━━━ RECORD EXTRACTS

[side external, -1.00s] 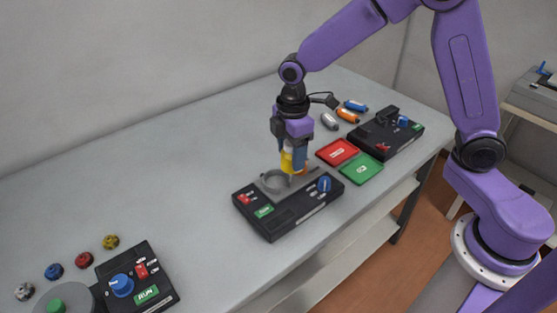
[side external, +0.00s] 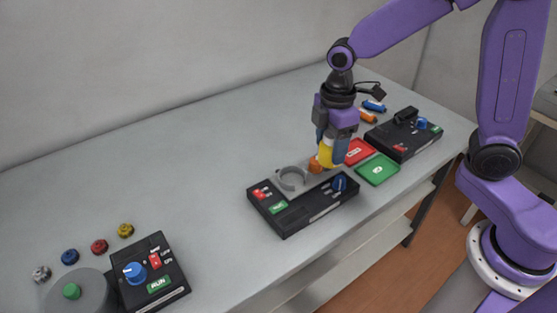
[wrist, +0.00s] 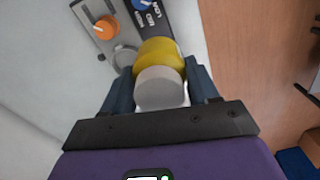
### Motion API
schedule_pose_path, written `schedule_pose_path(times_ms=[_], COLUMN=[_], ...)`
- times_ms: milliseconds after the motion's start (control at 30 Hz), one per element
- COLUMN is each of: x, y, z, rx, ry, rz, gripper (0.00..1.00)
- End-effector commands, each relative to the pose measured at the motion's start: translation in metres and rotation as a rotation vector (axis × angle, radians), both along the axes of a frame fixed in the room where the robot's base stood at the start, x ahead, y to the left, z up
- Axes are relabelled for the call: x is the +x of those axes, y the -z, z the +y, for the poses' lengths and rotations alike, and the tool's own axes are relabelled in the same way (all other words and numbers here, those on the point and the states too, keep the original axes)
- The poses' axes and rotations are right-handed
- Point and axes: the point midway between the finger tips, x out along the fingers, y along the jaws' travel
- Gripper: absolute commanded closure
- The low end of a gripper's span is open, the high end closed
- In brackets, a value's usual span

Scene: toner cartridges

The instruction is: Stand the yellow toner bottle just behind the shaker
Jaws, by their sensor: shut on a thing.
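The yellow toner bottle (side external: 326,156) is held between the fingers of my gripper (side external: 331,145). In the wrist view my gripper (wrist: 158,75) is shut on the bottle (wrist: 157,52), whose pale grey end faces the camera. The device with a grey ring, which looks like the shaker (side external: 292,212), has a black panel, a green RUN button and an orange knob (side external: 314,165). The bottle is to the right of the ring, close beside the orange knob. The shaker also shows in the wrist view (wrist: 165,18). The bottle's lower end is partly hidden, so I cannot tell whether it touches anything.
A red tray (side external: 360,151) and a green tray (side external: 377,169) lie right of the bottle. Another black device (side external: 402,137) and small bottles (side external: 373,105) are farther back. A disc device with a black panel (side external: 160,276) and several coloured knobs are front left. The table's middle left is clear.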

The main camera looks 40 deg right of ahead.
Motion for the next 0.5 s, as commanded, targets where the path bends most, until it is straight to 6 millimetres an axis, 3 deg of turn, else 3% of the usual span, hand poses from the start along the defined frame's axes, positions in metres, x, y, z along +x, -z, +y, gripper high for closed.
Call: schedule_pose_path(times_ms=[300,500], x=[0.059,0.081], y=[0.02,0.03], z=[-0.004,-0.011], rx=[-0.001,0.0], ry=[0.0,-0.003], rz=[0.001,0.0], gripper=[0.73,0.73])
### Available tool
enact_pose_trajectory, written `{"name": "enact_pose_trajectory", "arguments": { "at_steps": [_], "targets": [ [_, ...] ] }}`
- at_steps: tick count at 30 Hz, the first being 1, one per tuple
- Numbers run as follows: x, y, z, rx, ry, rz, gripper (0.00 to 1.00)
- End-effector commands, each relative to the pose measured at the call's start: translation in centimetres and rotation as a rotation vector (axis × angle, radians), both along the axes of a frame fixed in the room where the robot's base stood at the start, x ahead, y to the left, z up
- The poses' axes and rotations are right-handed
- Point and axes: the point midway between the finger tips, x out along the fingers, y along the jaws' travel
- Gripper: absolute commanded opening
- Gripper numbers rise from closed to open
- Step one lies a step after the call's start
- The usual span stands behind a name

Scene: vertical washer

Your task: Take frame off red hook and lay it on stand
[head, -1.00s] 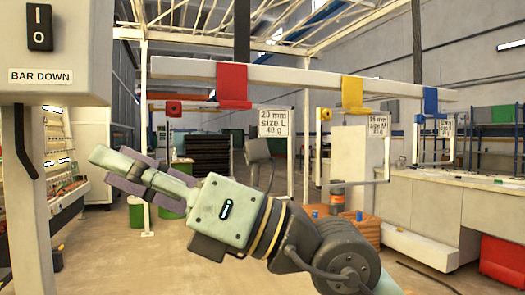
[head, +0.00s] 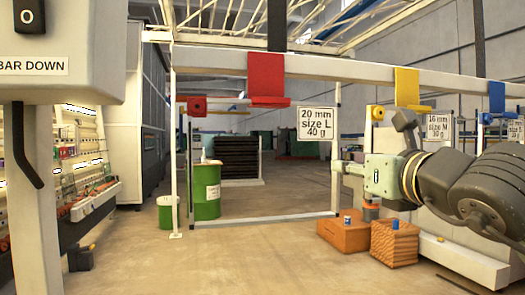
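The red hook (head: 266,75) hangs on the white overhead beam. A large, thin rectangular frame (head: 334,195) hangs under it, with a sign reading "20 mm size L 40 g" (head: 317,123) at its upper right. Its bottom bar (head: 265,217) runs low above the floor. My gripper (head: 342,168) points left and overlaps the frame's right side in the picture. I cannot tell whether they touch. The fingers are small and seen against clutter, so their opening is unclear. I cannot pick out a stand for the frame.
A yellow hook (head: 406,86) and a blue hook (head: 496,97) are on the same beam to the right. A green drum (head: 205,192) is at left. A "BAR DOWN" control box (head: 65,50) is at upper left. The middle floor is open.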

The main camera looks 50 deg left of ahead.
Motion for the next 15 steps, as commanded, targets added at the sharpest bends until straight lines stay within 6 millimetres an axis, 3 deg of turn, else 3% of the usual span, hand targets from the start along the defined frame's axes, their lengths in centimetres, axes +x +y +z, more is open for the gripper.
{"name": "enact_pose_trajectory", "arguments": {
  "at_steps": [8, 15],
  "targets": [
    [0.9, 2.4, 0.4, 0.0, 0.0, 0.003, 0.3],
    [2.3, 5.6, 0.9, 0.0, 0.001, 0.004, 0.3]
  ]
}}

━━━━━━

- _SHORT PROBLEM_: Give again only the lines from the one bearing "### Motion API" through the one bearing "- COLUMN is", exactly as they stand.

- _RESULT OF THIS EXERCISE_:
### Motion API
schedule_pose_path, written `schedule_pose_path(times_ms=[_], COLUMN=[_], ...)`
- times_ms: milliseconds after the motion's start (control at 30 Hz), one per element
- COLUMN is each of: x, y, z, rx, ry, rz, gripper (0.00..1.00)

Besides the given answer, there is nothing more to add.